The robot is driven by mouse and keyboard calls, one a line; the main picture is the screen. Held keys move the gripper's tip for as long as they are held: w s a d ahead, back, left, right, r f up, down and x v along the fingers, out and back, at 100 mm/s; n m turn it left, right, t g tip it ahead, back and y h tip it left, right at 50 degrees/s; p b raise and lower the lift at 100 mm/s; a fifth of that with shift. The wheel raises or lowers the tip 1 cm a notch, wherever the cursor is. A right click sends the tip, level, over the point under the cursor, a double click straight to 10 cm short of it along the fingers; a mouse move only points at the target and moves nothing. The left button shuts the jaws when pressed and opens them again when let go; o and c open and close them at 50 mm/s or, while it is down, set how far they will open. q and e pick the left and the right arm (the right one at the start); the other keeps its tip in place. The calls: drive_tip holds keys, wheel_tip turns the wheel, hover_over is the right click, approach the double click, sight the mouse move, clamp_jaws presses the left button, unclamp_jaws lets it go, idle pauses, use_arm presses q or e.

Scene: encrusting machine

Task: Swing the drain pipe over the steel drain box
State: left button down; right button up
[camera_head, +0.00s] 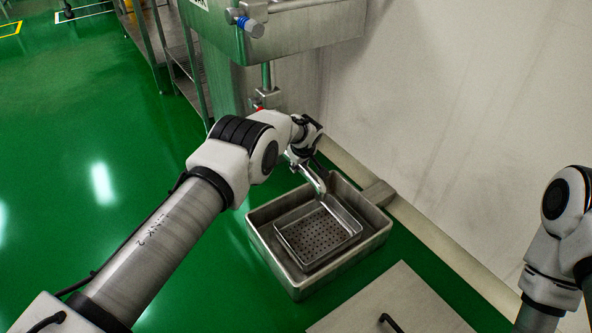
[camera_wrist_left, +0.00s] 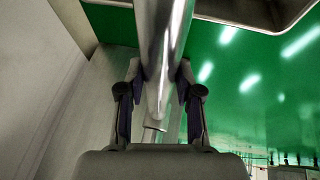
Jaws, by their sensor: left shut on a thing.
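The drain pipe (camera_head: 318,180) is a shiny steel tube that slopes down from my left gripper (camera_head: 305,157), and its lower end lies over the steel drain box (camera_head: 293,281). The box stands open on the green floor, with a perforated basket (camera_head: 315,218) inside. In the left wrist view the pipe (camera_wrist_left: 162,45) runs between the two fingers of my left gripper (camera_wrist_left: 160,90), which are shut on it. The box rim (camera_wrist_left: 262,28) shows at the top right there. In the head view the wrist hides the pipe's upper end. My right arm shows at the right edge, but its gripper is out of view.
A steel machine housing (camera_head: 290,30) with a blue-ringed valve stands above and behind the pipe. A pale wall (camera_head: 440,110) runs along the right. A flat grey panel with a dark handle (camera_head: 392,305) lies in front of the box. Green floor at the left is clear.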

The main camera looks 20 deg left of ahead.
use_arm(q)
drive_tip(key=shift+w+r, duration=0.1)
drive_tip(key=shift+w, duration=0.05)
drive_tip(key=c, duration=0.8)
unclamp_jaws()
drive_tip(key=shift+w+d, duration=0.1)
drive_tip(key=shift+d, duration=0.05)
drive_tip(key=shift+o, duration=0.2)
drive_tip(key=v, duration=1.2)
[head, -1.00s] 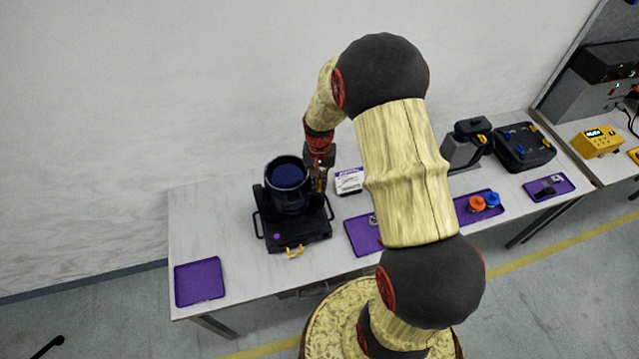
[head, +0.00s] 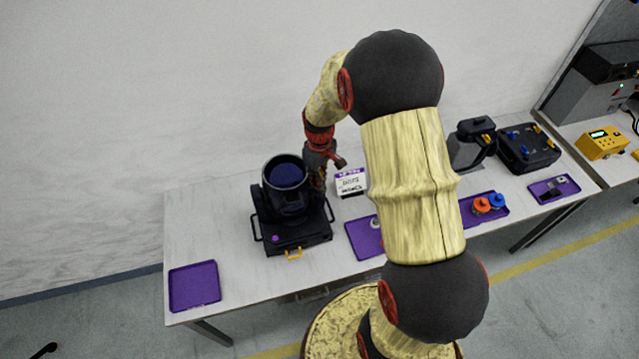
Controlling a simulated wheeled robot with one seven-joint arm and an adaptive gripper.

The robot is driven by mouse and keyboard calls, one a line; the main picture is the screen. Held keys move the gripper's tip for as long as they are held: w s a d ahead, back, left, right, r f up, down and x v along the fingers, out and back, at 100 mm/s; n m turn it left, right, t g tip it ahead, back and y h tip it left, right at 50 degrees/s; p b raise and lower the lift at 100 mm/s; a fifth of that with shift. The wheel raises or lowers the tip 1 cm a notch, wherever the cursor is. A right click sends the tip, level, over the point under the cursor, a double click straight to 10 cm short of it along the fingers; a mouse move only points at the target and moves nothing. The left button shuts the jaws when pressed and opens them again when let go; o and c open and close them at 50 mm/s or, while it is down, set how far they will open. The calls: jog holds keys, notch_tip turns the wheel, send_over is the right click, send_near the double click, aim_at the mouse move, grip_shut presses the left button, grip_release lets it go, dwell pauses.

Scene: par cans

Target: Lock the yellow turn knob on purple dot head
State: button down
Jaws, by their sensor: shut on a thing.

YOUR OBJECTIVE |
Copy every entry word for word, but omit the pictures.

TASK OUTPUT |
The robot is driven by mouse and keyboard calls, one a line; the main picture is the screen. Held keys move the gripper's tip for as long as they are held: w s a d ahead, back, left, right, r f up, down and x v along the fingers, out and back, at 100 mm/s; n m turn it left, right, t g tip it ahead, back and y h tip it left, right at 50 degrees/s; p b raise and lower the lift at 100 mm/s; a fifth of that with shift. The wheel raises or lowers the tip 1 cm a notch, wherever the cursor is. A right click sends the tip, level, over the point under the cursor, a double click straight to 10 cm short of it along the fingers; a mouse move only points at the target and moves nothing. The left button shuts the jaws when pressed and opens them again when let go; o and c open and close them at 50 mm/s or, while it is down, set how far they will open. q and e pick the left and the right arm (the right one at the start); the other keeps its tip in place. The calls: drive_tip holds keys, wheel_tip turns the wheel, hover_over is the right click, approach the double click, sight the mouse move, clamp_jaws presses the left button, unclamp_jaws lets it go, idle pauses, use_arm presses q or e.

Scene: encrusting machine

Task: Swing the drain pipe over the steel drain box
State: left button down; right button up
[camera_head, +0.00s] 
[camera_wrist_left, +0.00s] 
Jaws, by their sensor: left shut on a thing.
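The drain pipe (camera_head: 318,180) is a shiny steel tube that slopes down from my left gripper (camera_head: 305,157), and its lower end lies over the steel drain box (camera_head: 293,281). The box stands open on the green floor, with a perforated basket (camera_head: 315,218) inside. In the left wrist view the pipe (camera_wrist_left: 162,45) runs between the two fingers of my left gripper (camera_wrist_left: 160,90), which are shut on it. The box rim (camera_wrist_left: 262,28) shows at the top right there. In the head view the wrist hides the pipe's upper end. My right arm shows at the right edge, but its gripper is out of view.
A steel machine housing (camera_head: 290,30) with a blue-ringed valve stands above and behind the pipe. A pale wall (camera_head: 440,110) runs along the right. A flat grey panel with a dark handle (camera_head: 392,305) lies in front of the box. Green floor at the left is clear.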

The main camera looks 20 deg left of ahead.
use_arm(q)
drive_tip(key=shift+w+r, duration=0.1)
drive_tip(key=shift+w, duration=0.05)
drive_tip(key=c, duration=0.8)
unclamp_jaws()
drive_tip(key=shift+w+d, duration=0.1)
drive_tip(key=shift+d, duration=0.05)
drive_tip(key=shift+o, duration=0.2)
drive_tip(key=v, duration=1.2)
[head, -1.00s] 
[head, +0.00s] 
Controlling a simulated wheeled robot with one seven-joint arm and an adaptive gripper.

The robot is driven by mouse and keyboard calls, one a line; the main picture is the screen. Held keys move the gripper's tip for as long as they are held: w s a d ahead, back, left, right, r f up, down and x v along the fingers, out and back, at 100 mm/s; n m turn it left, right, t g tip it ahead, back and y h tip it left, right at 50 degrees/s; p b raise and lower the lift at 100 mm/s; a fifth of that with shift. The wheel raises or lowers the tip 1 cm a notch, wherever the cursor is. A right click sends the tip, level, over the point under the cursor, a double click straight to 10 cm short of it along the fingers; a mouse move only points at the target and moves nothing. The left button shuts the jaws when pressed and opens them again when let go; o and c open and close them at 50 mm/s or, while it is down, set how far they will open. The calls: jog holds keys, notch_tip turns the wheel, send_over is the right click, send_near the double click, aim_at the mouse move, grip_shut presses the left button, grip_release lets it go, dwell pauses.

Scene: par cans

Target: Lock the yellow turn knob on purple dot head
State: button down
Jaws, by their sensor: shut on a thing.

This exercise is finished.